The CCPA has added new essential elements that a business must include in its privacy policy. So, businesses must update all the proposed changes, which are as follows:

  • A description of consumers’ rights is given under the CCPA.

  • A description of the categories of PI collected and the purpose for collection in the preceding 12 months.

  • The categories of third parties with which it shares personal information.

  • A link titled “Do not sell my personal information” on your business website.

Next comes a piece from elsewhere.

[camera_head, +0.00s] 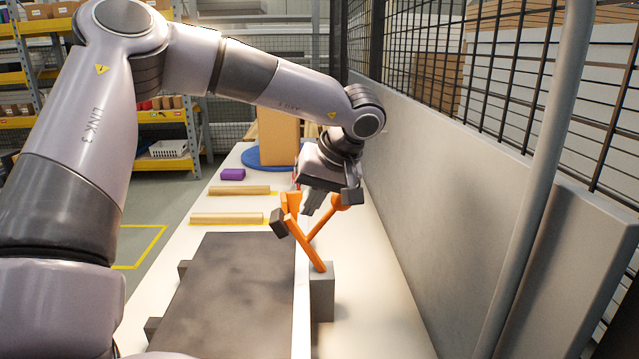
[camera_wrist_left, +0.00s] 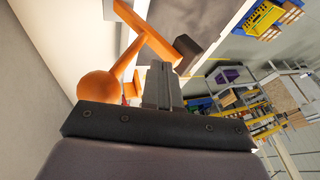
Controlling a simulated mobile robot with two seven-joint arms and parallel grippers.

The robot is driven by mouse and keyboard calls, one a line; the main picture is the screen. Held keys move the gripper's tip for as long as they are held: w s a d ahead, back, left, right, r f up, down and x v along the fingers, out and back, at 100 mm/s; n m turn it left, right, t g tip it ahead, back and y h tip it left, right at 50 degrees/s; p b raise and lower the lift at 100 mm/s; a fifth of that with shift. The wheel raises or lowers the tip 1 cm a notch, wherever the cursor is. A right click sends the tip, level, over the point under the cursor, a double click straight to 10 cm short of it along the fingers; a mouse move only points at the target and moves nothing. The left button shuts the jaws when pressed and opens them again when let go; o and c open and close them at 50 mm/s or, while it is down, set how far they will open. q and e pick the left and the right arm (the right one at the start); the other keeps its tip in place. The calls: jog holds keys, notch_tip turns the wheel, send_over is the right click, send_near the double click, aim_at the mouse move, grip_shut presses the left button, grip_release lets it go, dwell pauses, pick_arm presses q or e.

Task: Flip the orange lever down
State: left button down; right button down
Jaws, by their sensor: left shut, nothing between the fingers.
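The orange lever (camera_head: 327,221) slants up to the right from a grey block (camera_head: 321,290) and ends in a rounded knob. A second orange bar (camera_head: 305,243) crosses it and slants up to the left, with a dark pad beside its upper end. My left gripper (camera_head: 309,209) is shut and empty, fingers pointing down near the tops of the two orange parts. In the left wrist view the shut fingers (camera_wrist_left: 161,84) lie between the round orange knob (camera_wrist_left: 100,90) and the dark pad (camera_wrist_left: 187,50). Contact cannot be told. My right gripper is not in view.
A dark panel (camera_head: 230,290) lies on the white table (camera_head: 375,310) left of the lever. Behind it are two wooden strips (camera_head: 228,218), a purple block (camera_head: 232,174) and a cardboard box (camera_head: 278,137) on a blue disc. A grey wall with mesh (camera_head: 440,190) bounds the right side.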

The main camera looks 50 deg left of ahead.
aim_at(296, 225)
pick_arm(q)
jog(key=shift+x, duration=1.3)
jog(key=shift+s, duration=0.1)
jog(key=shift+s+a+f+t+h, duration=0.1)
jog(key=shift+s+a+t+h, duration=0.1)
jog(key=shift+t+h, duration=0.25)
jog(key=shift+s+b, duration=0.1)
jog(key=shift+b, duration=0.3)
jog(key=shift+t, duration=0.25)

  • A description of any financial incentives given to consumers for providing data or not exercising their rights. For example, if the company offers a 15% discount to individuals who provide their email addresses for marketing purposes, this incentive must be disclosed in the privacy policy.

Way forward

The CCPA highlights the importance and need of protecting consumers’ privacy and giving them more control over their personal information used by businesses. CCPA is the most significant development in the US and has inspired many states to pass their own data privacy legislation.

For instance, Nevada enacted Senate Bill 220 (SB-220), which amends the state’s existing online privacy laws, and went into effect on October 1, 2019.”

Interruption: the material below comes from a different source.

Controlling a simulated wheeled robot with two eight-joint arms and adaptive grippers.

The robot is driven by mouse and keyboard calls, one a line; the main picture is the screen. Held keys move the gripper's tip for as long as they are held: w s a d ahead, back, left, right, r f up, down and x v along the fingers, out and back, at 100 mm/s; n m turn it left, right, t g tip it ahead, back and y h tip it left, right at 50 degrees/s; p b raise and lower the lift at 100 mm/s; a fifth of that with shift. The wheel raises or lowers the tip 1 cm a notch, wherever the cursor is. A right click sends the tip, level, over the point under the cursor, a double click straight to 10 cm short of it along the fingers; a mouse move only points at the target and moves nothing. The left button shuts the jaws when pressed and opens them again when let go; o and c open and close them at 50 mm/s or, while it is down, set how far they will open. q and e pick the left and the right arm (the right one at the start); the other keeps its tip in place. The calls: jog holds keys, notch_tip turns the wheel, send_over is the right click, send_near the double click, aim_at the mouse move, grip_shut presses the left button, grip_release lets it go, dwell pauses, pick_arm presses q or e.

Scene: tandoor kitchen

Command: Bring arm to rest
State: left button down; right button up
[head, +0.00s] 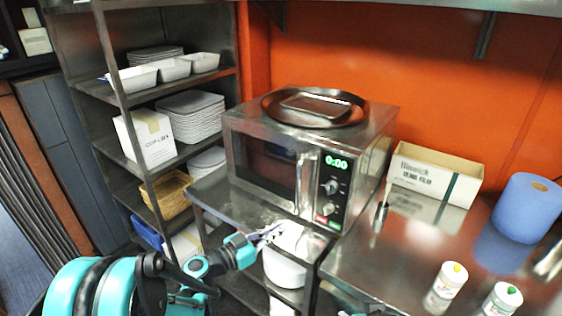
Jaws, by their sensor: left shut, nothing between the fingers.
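My left arm comes in from the lower left. Its gripper (271,232) is shut with nothing between the fingers. It is in front of the steel stand below the microwave (262,160), and its fingertips show against the white container (284,268) on the stand's lower level. Whether they touch it, I cannot tell. Only a small teal and dark piece of my right arm shows at the bottom edge. My right gripper cannot be made out.
A shelf rack (122,100) with plates, trays and boxes stands at the left. A dark round tray (345,112) lies on the microwave. The steel counter (385,265) at the right holds a carton (430,184), a blue roll (525,208) and two bottles (445,287).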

“Massachusetts currently has pending in its legislature a CCPA-like bill, ‘An Act Relative to Consumer Data Privacy’, which would create a comprehensive consumer privacy regime in the Bay State.

Besides such worldwide impact, CCPA still is not a perfect law and requires many amendments. So, the architect of CCPA, Alastair Mactaggart, began collecting signatures for a new 2020 ballot initiative, called the California Privacy Rights Act (CPRA), to fill the gaps in CCPA and create a more inclusive privacy act that gives users broader control over their data.